- **Written exercise**: All the data below goes into the copy word for word, but the pictures don't.

--- --- ---

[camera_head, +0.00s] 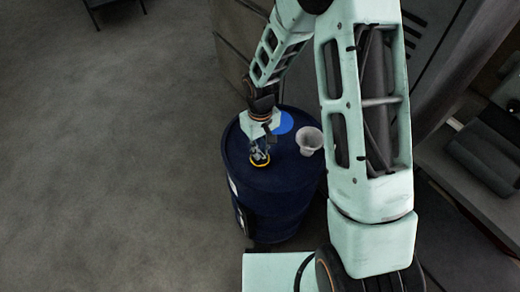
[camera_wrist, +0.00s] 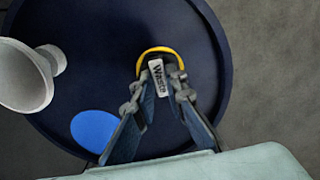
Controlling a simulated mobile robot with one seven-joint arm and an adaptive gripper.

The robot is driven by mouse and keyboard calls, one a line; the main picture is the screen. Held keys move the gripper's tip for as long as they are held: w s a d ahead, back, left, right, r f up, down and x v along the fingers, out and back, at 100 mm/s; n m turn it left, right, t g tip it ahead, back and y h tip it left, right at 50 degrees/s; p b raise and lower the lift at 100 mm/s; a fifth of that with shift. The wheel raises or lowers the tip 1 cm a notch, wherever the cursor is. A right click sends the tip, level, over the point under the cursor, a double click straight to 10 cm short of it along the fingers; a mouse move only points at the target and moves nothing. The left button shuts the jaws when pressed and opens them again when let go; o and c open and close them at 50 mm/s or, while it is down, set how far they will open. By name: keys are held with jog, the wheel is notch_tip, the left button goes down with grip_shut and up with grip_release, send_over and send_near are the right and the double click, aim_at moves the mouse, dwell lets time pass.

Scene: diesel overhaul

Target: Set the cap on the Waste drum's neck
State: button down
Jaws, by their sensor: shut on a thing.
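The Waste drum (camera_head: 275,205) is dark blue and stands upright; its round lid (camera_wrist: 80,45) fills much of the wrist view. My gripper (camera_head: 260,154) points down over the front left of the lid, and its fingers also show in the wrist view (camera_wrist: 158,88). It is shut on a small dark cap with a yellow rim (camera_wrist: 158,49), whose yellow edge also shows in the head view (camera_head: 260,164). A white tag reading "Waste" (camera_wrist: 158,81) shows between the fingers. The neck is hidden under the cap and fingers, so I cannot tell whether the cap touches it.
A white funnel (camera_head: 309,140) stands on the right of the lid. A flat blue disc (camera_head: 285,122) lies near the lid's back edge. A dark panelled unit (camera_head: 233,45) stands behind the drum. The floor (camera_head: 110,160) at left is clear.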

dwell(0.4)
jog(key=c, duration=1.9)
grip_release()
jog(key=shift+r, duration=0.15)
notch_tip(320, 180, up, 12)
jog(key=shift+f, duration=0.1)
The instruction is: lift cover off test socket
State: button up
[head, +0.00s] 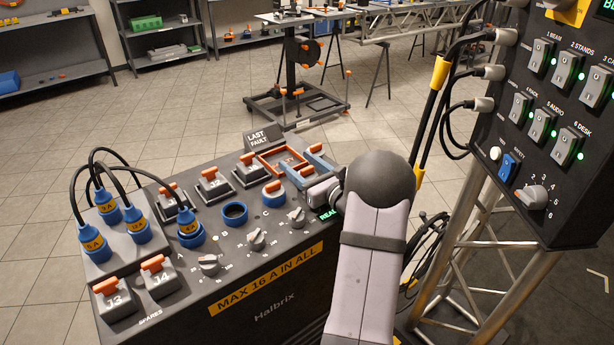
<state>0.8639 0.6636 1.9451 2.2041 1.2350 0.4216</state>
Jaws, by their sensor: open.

--- --- ---

- **Correct response**:
[camera_head, +0.00s] 
[camera_wrist, +0.00s] 
Controlling a simulated mobile robot with one seven-joint arm and an adaptive gripper.

The robot is driven by mouse and keyboard calls, one a line; the main picture is the screen. Held keys move the gripper's tip for as long as they are held: w s a d ahead, back, left, right, r f up, down and x v along the fingers, out and back, at 100 mm/s; n m turn it left, right, t g tip it ahead, back and y h tip it left, right at 50 degrees/s; p b raise and lower the lift at 100 mm/s; a fifth of that with shift. The wheel raises or lowers the tip 1 cm a notch, wherever the cursor is. A right click sends the tip, level, over the point under the cursor, a double click straight to 10 cm short of it along the fingers; a mouse move only points at the target and moves nothing. The left button shuts the jaws when pressed and opens them again when let go; o and c open and close them at 50 mm/s or, while it is down, set how far they will open. By name: keys are held with jog, the wheel is notch_tip, the left button goes down with grip_shut and up with grip_release, send_over and send_near are the right and the double click, aim_at moves the mouse, dwell lets time pass.

Scene: diesel overhaul

Target: Set the cap on the Waste drum's neck
State: button down
Jaws, by their sensor: shut on a thing.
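The Waste drum (camera_head: 275,205) is dark blue and stands upright; its round lid (camera_wrist: 80,45) fills much of the wrist view. My gripper (camera_head: 260,154) points down over the front left of the lid, and its fingers also show in the wrist view (camera_wrist: 158,88). It is shut on a small dark cap with a yellow rim (camera_wrist: 158,49), whose yellow edge also shows in the head view (camera_head: 260,164). A white tag reading "Waste" (camera_wrist: 158,81) shows between the fingers. The neck is hidden under the cap and fingers, so I cannot tell whether the cap touches it.
A white funnel (camera_head: 309,140) stands on the right of the lid. A flat blue disc (camera_head: 285,122) lies near the lid's back edge. A dark panelled unit (camera_head: 233,45) stands behind the drum. The floor (camera_head: 110,160) at left is clear.

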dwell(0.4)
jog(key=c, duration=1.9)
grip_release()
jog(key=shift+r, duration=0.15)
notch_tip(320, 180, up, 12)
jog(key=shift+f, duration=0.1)
The instruction is: lift cover off test socket
State: button up
[head, +0.00s] 
<state>0.8639 0.6636 1.9451 2.2041 1.2350 0.4216</state>
Jaws, by their sensor: open.

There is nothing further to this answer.